BUILT for comfort, not for speed… the Bewdley boogie boy would appreciate the blues terminology if not the sentiment.

Well, the former lean hillbilly cat from the Wyre Forest backwoods might be more like Fats Waller these days, but there’s still no let-up with a frantically delivered set that skirts post-war R&B, heads into early rock ‘n’ roll, and flirts with 1950s smooch.

Everything’s thrown into this gumbo, from the chocolate-toned Brooke Benton to the jungle beat of Bo Diddley, meeting Prince Buster’s bluebeat somewhere along the way.

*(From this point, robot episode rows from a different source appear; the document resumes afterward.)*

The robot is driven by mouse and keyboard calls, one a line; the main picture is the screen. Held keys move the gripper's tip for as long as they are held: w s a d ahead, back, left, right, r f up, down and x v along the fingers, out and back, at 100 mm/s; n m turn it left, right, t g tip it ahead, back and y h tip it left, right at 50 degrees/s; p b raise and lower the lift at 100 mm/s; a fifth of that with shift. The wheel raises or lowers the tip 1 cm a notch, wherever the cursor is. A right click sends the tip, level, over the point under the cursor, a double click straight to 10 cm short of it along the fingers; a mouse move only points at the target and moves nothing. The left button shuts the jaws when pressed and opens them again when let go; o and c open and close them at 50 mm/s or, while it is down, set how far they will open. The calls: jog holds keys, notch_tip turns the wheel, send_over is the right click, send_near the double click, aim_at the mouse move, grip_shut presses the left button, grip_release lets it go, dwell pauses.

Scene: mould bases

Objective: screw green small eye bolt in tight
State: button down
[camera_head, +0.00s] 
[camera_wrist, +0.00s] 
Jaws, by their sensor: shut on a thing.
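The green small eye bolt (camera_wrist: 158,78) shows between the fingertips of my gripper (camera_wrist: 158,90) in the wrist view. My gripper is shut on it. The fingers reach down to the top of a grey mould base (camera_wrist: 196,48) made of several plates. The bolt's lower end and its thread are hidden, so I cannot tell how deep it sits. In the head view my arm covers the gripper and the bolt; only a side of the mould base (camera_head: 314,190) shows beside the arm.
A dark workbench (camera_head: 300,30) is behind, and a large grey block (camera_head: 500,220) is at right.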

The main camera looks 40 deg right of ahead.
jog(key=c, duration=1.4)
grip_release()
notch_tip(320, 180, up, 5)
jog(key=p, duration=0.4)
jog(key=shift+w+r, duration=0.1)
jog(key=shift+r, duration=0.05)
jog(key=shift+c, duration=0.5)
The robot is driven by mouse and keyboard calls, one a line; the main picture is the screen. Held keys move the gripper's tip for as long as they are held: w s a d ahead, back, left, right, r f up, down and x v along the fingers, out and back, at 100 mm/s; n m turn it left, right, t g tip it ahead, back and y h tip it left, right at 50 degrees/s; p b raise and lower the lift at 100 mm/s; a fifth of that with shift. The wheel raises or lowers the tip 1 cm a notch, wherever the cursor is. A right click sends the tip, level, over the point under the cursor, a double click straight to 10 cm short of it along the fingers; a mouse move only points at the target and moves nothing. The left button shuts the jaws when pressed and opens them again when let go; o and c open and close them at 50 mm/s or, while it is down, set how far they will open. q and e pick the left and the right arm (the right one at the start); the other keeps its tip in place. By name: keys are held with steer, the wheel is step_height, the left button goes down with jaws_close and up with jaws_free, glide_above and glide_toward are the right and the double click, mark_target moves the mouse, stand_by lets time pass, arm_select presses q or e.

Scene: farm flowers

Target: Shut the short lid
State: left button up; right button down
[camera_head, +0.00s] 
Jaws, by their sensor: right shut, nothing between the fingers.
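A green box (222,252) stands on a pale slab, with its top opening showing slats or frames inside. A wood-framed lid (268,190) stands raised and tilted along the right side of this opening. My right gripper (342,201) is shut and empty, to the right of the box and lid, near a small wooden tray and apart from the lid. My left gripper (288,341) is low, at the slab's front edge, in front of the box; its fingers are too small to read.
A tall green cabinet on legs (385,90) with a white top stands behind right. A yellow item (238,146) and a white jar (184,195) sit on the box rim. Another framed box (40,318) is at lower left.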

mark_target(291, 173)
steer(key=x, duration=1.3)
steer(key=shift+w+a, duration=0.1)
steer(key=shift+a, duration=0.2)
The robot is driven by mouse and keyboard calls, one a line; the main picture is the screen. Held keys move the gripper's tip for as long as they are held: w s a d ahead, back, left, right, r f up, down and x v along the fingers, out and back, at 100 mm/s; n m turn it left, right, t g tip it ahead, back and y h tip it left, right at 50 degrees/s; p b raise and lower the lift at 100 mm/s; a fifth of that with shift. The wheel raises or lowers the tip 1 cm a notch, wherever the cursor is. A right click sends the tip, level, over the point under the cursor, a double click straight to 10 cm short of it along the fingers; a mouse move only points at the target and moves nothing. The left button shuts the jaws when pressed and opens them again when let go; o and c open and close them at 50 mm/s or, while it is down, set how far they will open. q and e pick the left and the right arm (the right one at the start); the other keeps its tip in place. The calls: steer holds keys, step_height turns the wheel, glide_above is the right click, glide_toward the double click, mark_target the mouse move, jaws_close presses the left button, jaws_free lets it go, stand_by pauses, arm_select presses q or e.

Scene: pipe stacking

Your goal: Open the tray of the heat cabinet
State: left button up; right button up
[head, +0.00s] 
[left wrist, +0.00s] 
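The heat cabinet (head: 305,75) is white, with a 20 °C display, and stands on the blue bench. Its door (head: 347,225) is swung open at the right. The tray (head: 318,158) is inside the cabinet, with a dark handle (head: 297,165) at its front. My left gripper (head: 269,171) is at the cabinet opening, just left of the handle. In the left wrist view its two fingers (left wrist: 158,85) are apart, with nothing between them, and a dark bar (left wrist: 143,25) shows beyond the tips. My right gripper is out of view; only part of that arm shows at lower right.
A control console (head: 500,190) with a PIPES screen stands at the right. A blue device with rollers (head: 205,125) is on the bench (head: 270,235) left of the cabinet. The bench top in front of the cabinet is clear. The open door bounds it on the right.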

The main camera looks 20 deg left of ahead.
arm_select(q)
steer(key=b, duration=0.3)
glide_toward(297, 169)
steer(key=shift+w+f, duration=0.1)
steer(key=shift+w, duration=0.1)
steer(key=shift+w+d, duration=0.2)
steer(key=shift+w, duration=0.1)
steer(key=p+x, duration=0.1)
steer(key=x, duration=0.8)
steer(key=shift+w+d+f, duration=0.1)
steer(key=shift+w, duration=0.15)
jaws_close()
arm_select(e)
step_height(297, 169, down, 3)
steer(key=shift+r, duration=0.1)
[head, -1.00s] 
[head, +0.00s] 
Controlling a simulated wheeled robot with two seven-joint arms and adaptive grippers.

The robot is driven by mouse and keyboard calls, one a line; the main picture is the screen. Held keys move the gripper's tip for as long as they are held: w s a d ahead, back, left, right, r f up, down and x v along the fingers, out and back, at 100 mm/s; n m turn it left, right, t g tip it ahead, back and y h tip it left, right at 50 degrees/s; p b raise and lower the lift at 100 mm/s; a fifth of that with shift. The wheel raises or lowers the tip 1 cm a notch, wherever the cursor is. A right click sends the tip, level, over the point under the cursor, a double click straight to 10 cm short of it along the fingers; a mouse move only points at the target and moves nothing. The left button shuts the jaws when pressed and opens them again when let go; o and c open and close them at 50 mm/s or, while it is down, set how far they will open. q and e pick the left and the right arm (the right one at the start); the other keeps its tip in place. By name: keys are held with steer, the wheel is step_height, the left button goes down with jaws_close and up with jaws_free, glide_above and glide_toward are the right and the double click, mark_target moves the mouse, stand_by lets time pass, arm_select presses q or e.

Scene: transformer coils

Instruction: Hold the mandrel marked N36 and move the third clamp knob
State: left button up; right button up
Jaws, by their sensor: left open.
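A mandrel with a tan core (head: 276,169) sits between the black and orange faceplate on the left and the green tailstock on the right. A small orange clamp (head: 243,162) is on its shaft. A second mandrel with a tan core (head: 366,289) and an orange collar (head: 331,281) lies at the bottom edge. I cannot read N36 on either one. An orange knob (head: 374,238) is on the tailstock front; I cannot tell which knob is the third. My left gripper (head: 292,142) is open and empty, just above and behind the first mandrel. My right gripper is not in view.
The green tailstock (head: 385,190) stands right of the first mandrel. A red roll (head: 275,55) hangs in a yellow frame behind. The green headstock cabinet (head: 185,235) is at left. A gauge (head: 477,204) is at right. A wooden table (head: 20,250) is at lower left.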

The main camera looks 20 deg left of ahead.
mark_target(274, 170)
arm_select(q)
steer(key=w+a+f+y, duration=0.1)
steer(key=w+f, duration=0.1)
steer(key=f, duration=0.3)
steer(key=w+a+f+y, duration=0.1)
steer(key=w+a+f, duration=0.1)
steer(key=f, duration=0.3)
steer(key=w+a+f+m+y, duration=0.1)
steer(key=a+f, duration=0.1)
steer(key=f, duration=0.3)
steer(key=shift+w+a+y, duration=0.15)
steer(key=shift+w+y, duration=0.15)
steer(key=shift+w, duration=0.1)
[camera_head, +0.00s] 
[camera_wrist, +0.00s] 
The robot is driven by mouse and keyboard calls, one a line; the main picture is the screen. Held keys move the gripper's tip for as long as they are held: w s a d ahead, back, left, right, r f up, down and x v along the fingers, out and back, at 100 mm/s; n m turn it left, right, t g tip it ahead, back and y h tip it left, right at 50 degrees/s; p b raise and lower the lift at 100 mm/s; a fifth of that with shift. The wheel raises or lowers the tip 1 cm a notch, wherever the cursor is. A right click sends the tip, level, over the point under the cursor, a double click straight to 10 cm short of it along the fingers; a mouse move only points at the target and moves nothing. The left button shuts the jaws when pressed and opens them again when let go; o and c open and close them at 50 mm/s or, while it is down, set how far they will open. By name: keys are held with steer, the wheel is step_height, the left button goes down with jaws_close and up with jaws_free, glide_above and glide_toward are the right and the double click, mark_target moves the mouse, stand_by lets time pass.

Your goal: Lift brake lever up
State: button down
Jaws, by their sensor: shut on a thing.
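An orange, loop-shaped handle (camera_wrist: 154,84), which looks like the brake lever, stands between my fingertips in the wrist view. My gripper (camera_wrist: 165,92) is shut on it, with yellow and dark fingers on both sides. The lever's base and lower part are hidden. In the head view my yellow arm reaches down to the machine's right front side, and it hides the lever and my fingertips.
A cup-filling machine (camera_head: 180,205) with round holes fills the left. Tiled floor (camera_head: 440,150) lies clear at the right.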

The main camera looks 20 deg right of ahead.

The beauty of the Mike Sanchez Christmas Show is that the music is seasonally frozen in time, Chuck Berry’s Almost Grown quite possibly being the most contemporary, clocking in just before 1960 or thereabouts.

Otherwise, it’s Sapphire, a Jerry Lee cum Little Richard floor-scorcher, Kidio by the aforesaid Benton, and a honking version of Deep in the Heart of Texas, first heard in England when the GIs arrived in 1943.

However, the older this material becomes, the greater the appetite for it. While the rest of the planet seems to have forgotten, Sanchez fans can’t get enough of soaring saxes and over-driven guitar served up on the steaming bed of a four-four beat.

But if Sanchez is the icing on the Christmas cake, then drummer Mark Morgan is the very rich filling. A band’s sticksman is so often overlooked as the lead instruments push their way to the front, but it is Morgan’s instinctive empathy with the Big Bossman that ensures this music rolls as well as rocks.

It was also good to see Mrs Sanchez nee Wynn onstage, although there was a bit of a domestic – shrugged off as a ‘rehearsal’ - at one stage over the delivery of a song chorus.

The night ended with some polite dancing in the aisles, a far cry from the sweaty, smoke-filled rock joints of my youth. Nevertheless, we should rejoice that we have Mike Sanchez to inject just a bit of wild abandon in the otherwise prissy, uptight age in which we live.